Whiskey in the Winter
Friday, 11/17: It's pitch black at 4:45 p.m., the temps are dropping, our families are freaking out about what the vegans will eat at Thanksgiving dinner, and radio stations have already pivoted to playing non-stop Christmas music. That could only mean one thing: it's time for whiskey — all of the whiskey.
Not to, you know, toot our own alcohol-filled horn, but Metro Times is, once again, here to save you from your winter woes with our annual Whiskey in the Winter event, which returns to Detroit Shipping Co. and invites folks to sample a wide selection of whiskeys, scotches, and bourbons, as well as craft beers, wines, and specialty cocktails. This year, though, in addition to the cozy and boozy vibes and live music from Detroit's own Whiskey Charmers, Whiskey in the Winter is treating all guests to the VIP experience, because you deserve it. (No, seriously, like, we need this.) Every ticket holder will get 10 drink tickets (yes, that means 10 drinks) along with a complimentary food token that can be used at one of Detroit Shipping Co.'s food stalls, like Bangkok 96 Street Food, Halal NY Style Street Food, Coop Caribbean Chicken, Momo Cha Nepalese Dumplings, and others. Being a VIP also means swag, of which there will be plenty: a swag bag with a custom whiskey glass and some other goodies. Not included? A designated driver. —Jerilyn Jordan
Doors open at 7 p.m. at Detroit Shipping Co.; 474 Peterboro St., Detroit; mtwhiskeyinthewinter.com. Tickets are $65.

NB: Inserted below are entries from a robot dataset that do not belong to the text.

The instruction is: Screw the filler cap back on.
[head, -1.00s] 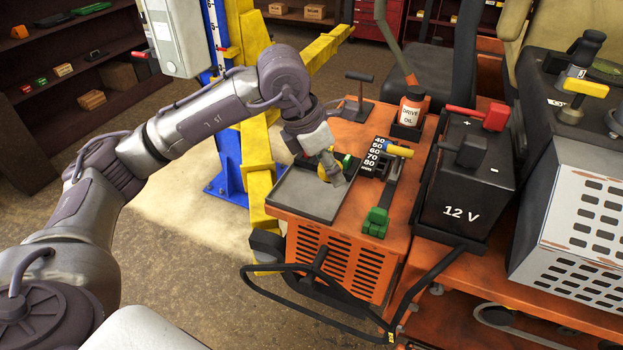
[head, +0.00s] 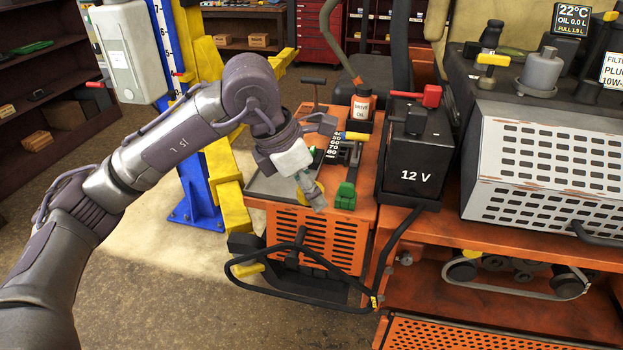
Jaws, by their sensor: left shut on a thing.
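My left gripper (head: 314,201) hangs at the front edge of the orange side deck, its fingers pointing down and to the right. It is shut on a small yellow thing (head: 303,194), which looks like the filler cap; the fingers hide most of it. On the engine at the upper right stands a grey cylindrical fitting (head: 541,72) on a round base, which may be the filler neck; I cannot tell whether its top is open. My left gripper is well to the left of it and lower. My right gripper is not in view.
A grey tray (head: 262,186), a green block (head: 345,196), a yellow-handled lever (head: 357,136) and an oil bottle (head: 362,103) are on the deck. The black 12 V battery (head: 415,177) stands between gripper and engine. A yellow T-handle (head: 492,60) sits beside the grey fitting.

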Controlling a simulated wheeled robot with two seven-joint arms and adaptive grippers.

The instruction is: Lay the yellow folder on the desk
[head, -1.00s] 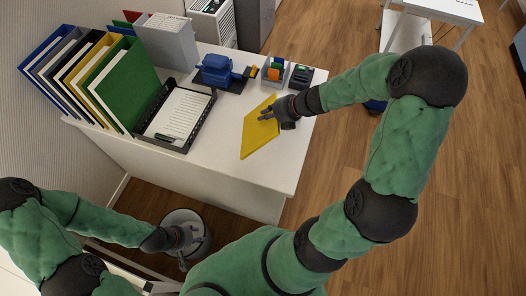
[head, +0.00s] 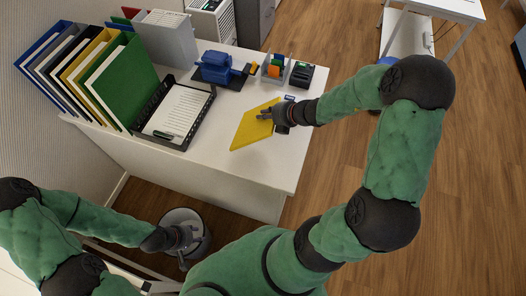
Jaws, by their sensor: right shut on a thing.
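The yellow folder (head: 250,131) is a flat yellow sheet-like thing at the right part of the white desk (head: 220,165). My right gripper (head: 265,115) is shut on the folder's upper right edge. The folder looks slanted and close over the desk; I cannot tell whether its lower edge touches the top. My left gripper (head: 190,245) hangs low beside the desk, in front of a round grey thing, away from the folder. Its fingers are too small and dark to tell their opening.
A black tray (head: 178,145) with papers stands left of the folder. Coloured binders (head: 125,85) stand at the left. A blue hole punch (head: 217,68), a pen holder (head: 275,70) and a dark box (head: 301,74) line the back. Bare desk lies around the folder.

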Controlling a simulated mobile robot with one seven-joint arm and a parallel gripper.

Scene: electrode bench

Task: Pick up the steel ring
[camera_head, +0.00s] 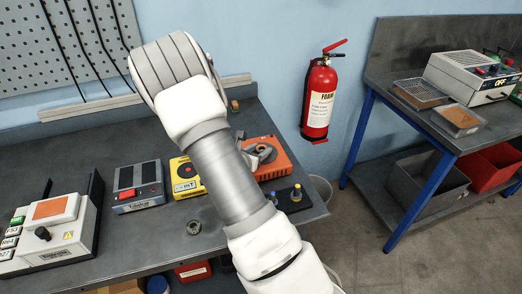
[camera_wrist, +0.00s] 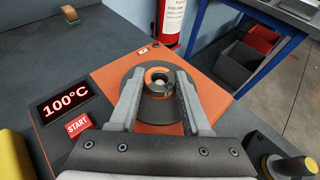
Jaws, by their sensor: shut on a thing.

Leni Sinclair + Gary Grimshaw
Saturday, 11/20: When we last spoke with iconic Detroit photographer and activist Leni Sinclair, 81, she told us that, of her 100,000 or so negatives (a number she estimates as being higher but says she lost count), her favorite photo isn't one of rock stars like Iggy Pop, Aretha Franklin, the MC5, Jimi Hendrix, the Rolling Stones, John Lennon, John Coltrane, or ex-husband and marijuana activist John Sinclair, or the 1967 Detroit rebellion. Sinclair's favorite photo is one of herself, though not a self-portrait — it's one that represents the attitude, tenacity, and badassness that her work has become associated with. "... it's one of my favorite photographs of my life," Sinclair says. "And that's me standing at the Berlin Wall with a hammer, knocking it down all by myself. I gave my camera to a bystander and said, 'Could you take this picture of me?' And that's how it happened," she says.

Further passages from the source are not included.